Rock 'n Roll Forever in the Americas
What is rock 'n roll? Put a hundred musicians in one room, and we will get a hundred different definitions. The dictionary describes rock 'n roll as "a form of popular music that evolved in the 1950's from rhythm and blues, characterized by the use of electric guitars, a strong rhythm with an accent on the offbeat, and youth-oriented lyrics." But the contemporary significance of rock 'n roll is less about musical form. In the very blunt words of Ed Sanders, "The relationship between rock and revolution is granting that most musicians are a bunch of avaricious ass-sucking dogs, and most of the song writers (too), myself in many ways included. It's the form or the intention, or the implications of the music that make it interesting to the revolutionary. It's a tool and a tactic for getting children to revolt against the protoplasm that raised them and consider other forms of government, other forms of dealing with the situation. When you coordinate and liberate and release the sexuality and the minds of youth, and can twist it and change it toward a different goal and direction, via rock 'n roll, via fucking in the streets, via dope, via action, direct action ... then you can maybe push this country and we can rewrite the whole structure, based on the kind of energy released by rock 'n roll." In other words, rock 'n roll is a lifestyle. And it is a self-consciously controversial lifestyle embraced by some and condemned by others (quoting Frank Sinatra, "Rock is sung, played, and written for the most part by cretinous goons. By means of its almost imbecilic reiteration it manages to be the martial music of every sideburned delinquent on the face of the earth.").

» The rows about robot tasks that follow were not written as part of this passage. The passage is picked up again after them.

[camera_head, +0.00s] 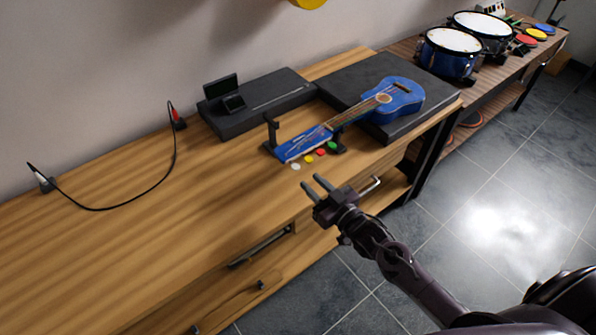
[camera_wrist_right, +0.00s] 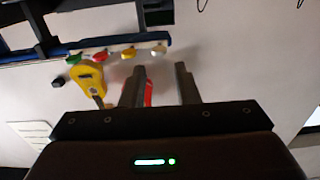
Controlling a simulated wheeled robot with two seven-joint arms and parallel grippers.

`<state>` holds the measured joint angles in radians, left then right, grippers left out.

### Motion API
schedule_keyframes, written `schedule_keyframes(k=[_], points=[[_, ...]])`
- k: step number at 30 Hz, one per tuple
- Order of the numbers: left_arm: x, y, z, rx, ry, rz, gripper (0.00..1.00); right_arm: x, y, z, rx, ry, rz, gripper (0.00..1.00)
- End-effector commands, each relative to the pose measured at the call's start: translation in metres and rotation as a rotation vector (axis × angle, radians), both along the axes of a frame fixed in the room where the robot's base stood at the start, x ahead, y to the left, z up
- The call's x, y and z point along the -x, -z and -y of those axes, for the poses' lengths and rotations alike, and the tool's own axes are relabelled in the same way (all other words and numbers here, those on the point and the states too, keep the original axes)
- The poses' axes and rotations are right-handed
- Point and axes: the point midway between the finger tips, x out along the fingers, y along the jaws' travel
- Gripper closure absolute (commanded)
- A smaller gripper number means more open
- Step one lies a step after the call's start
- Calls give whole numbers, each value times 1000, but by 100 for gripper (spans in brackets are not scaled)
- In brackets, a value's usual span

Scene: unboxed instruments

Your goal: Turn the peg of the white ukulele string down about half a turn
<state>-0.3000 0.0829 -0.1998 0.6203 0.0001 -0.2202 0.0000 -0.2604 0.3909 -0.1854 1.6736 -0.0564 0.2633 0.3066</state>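The blue ukulele (camera_head: 398,97) lies with its body on a dark raised platform and its headstock (camera_head: 302,143) on a stand at the table's front. Along the headstock's near side are coloured pegs: white (camera_head: 296,166), yellow (camera_head: 308,159), red (camera_head: 320,152) and green (camera_head: 332,146). My right gripper (camera_head: 311,179) is open and empty, just in front of the white peg at the table edge. In the right wrist view, the white peg (camera_wrist_right: 158,50) appears between and beyond the fingertips (camera_wrist_right: 160,67), apart from them. My left gripper is not in view.
The black stand (camera_head: 272,130) rises beside the headstock. A black case (camera_head: 258,103) with a small screen sits behind. A cable (camera_head: 130,202) lies on the left of the wooden table (camera_head: 120,255). Blue drums (camera_head: 449,60) stand at the back right.

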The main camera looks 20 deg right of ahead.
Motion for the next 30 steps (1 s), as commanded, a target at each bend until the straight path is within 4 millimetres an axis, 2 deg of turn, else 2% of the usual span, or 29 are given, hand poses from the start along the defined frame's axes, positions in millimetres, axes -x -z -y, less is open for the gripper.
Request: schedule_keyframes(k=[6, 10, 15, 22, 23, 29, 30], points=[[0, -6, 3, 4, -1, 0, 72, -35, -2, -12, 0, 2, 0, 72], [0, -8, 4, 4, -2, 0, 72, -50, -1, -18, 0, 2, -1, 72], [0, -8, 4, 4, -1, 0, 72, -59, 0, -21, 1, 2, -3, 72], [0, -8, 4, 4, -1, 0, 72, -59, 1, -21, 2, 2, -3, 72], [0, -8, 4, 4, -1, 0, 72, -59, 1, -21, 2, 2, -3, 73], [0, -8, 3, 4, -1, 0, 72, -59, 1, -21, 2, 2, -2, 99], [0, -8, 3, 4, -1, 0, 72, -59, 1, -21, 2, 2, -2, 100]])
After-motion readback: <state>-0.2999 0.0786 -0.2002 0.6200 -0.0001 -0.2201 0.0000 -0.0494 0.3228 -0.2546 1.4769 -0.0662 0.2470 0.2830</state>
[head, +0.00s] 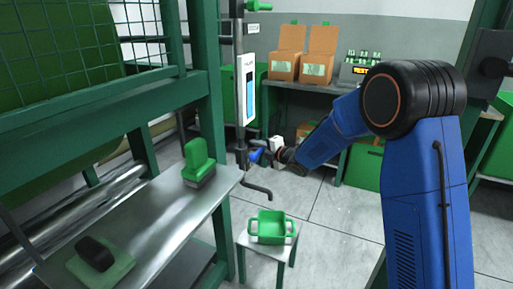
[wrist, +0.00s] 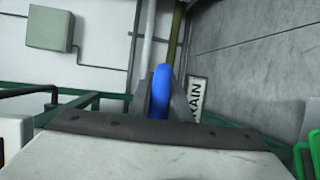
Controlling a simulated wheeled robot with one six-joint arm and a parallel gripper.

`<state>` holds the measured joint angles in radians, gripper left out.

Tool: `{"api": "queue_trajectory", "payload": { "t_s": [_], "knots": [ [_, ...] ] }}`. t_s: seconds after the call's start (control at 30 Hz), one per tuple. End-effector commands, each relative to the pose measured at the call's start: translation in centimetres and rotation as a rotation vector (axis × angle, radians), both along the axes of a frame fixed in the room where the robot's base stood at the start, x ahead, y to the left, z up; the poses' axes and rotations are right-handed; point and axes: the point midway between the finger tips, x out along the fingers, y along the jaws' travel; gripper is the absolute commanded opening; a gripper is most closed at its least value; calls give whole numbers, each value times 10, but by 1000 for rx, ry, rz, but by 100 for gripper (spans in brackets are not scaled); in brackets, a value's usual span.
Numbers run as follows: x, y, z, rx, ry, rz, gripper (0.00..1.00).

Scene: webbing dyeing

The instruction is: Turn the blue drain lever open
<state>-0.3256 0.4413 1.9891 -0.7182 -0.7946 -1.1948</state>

We will now cites some surveys conducted in the Americas. These surveys were conducted in different countries. Due to socio-cultural differences in the reception of rock 'n roll music, the survey questions were not identical. In Latin America, it was necessary to make a distinction between imported English-language rock 'n roll music and the homegrown rock en espaņol. In the USA, it was necessary to distinguish between sub-genres such as classic rock hits, soft rock, progressive rock, etc.
In Latin America, the survey is the TGI Latina survey of 52,639 persons between the ages of 12 to 64 years old in nine different countries (Argentina, Brazil, Chile, Colombia, Ecuador, Mexico, Panama, Peru and Venezuela) conducted during 2001 and 2002. Within this survey, 27.7% of the respondents indicated that they frequently listen to rock 'n roll music which includes English-, Spanish- and Portuguese-language rock. In the USA, the survey is the MARS survey of 22,097 adults conducted during the first quarter of 2002. Within that survey, 43.9% of the respondents said that they frequently listen to rock 'n roll music which includes album oriented rock, progressive rock, classic rock, top 40 hits, soft rock, etc.

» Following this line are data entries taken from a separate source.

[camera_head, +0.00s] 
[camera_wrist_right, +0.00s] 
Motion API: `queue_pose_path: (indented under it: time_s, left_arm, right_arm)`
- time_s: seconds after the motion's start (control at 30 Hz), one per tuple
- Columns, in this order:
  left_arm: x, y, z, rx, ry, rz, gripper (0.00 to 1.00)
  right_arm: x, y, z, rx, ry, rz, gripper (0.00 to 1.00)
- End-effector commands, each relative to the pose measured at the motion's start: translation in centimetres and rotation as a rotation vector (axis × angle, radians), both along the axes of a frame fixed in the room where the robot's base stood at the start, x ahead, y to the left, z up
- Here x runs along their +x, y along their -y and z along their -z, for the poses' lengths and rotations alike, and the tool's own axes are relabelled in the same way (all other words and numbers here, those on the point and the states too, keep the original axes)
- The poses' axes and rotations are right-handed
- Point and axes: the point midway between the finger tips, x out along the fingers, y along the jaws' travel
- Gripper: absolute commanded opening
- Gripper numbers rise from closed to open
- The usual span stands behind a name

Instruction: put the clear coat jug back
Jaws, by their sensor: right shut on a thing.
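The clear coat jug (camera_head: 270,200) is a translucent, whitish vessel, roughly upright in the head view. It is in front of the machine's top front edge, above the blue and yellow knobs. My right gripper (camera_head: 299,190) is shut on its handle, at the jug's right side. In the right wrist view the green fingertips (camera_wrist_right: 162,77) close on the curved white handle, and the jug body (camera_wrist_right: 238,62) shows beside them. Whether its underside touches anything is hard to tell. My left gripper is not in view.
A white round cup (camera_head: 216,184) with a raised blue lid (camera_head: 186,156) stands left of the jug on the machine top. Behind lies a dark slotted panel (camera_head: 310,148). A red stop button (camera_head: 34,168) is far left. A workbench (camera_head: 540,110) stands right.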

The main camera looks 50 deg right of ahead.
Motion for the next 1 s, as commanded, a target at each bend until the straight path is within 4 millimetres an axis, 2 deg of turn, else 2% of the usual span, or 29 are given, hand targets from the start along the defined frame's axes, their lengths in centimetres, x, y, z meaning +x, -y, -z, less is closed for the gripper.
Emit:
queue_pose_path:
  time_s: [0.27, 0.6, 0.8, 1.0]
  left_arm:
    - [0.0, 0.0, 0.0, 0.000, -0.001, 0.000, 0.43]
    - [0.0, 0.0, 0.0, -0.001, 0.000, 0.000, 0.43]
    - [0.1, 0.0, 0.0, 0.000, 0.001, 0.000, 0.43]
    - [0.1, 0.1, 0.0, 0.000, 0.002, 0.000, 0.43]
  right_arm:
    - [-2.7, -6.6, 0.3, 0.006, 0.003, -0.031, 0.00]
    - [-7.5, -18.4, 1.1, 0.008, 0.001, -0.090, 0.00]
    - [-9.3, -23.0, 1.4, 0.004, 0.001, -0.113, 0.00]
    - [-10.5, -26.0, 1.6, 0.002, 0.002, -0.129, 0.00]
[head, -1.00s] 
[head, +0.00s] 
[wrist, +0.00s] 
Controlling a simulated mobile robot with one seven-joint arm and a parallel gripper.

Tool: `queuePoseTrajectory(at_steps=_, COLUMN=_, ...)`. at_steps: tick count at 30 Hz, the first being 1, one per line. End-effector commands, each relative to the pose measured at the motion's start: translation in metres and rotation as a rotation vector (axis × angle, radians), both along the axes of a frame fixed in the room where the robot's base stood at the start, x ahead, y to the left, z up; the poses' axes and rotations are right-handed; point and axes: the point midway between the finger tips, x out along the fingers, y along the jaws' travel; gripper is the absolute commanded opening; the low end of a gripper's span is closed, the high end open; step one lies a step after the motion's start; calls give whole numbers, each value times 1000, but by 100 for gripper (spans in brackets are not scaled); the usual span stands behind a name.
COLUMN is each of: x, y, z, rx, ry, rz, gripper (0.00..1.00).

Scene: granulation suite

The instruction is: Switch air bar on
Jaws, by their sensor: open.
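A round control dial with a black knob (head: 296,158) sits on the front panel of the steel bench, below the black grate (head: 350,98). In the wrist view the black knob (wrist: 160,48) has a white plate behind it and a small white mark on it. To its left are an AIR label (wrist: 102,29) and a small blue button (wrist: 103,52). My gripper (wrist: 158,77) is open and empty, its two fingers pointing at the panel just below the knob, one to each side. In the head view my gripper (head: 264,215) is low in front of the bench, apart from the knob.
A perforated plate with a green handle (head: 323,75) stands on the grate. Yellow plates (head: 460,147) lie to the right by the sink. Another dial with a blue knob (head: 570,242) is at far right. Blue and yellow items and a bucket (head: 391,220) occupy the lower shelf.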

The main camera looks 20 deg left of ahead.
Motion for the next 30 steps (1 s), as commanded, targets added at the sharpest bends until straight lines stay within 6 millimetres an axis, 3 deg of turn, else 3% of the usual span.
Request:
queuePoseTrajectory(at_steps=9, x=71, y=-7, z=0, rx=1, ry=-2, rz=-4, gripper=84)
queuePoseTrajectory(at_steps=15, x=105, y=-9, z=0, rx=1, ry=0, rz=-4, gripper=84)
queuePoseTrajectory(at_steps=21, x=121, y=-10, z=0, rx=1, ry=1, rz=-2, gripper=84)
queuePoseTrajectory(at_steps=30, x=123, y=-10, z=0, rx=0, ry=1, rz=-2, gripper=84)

Our interest is less in the overall reception level of rock 'n roll music than in the differences in profiles. In the following two charts, we show the age/sex distributions. As the quote in the opening paragraph suggests, rock 'n roll is a generation-defining lifestyle choice. But this sharp generational difference cannot be sustained demographically over time. Rock 'n roll music came into being in the early 1950's in the USA, and the early fans are today into their 50's. The Who may have sung "I hope I die before I get old" in their song My Generation, but they and their fans have inevitably gotten old just as the scandalous music of Stravinsky is today grouped under the genre of classical music. In another twenty years or so, the US distribution of rock 'n roll listeners will no longer show that sharp drop at the top end.
In the next chart, we show the incidences by economic affluence. In Latin America, this is measured in terms of socio-economic level determined from ownership and access to products and services as well as social standing. In the USA, this is measured solely in terms of household income. Here, the patterns are distinctly different. In Latin America, rock 'n roll music is identifiably an import even in the localized rock en espaņol, and it competes for cultural space with indigenous forms such as musica popular brasileira, salsa/merengue, vallenato, cumbia, tango, etc. Consequently, the socio-economic profile is skewed upwards in Latin America.
If the point about rock 'n roll is a particular lifestyle, then its distinguishing mark is less about economic affluence. Rather, as the next chart, rock 'n roll is about an active lifestyle. Bearing in the mind that the incidence is 27.7% in TGI Latina and 43.9% in MARS for the survey universe, active people are more likely to listen to rock 'n roll.
Will rock 'n roll live forever, as the title of this article seems to suggest? To quote Nick Gillespie, "Rock -- a loose term that designates at best an inchoate impulse or sensibility in certain popular music--provides not only a youthful outlet against adults, but a forum where musical genres and traditions mingle promiscuously and often ridiculously; it creates a psychic location in which race, class, and gender lines can be dangerously blurred and overridden with wanton, hedonistic, and adolescent delight for kids of all ages." There is no one single rock 'n roll as this is an metomorphosing concept. If at first rock 'n roll was practiced by black rhythm 'n blues musicians, it was quickly co-opted and watered down by white mainstream musicians. Then along came the British invasion and the genre was reinvigorated immensely. And so life goes on.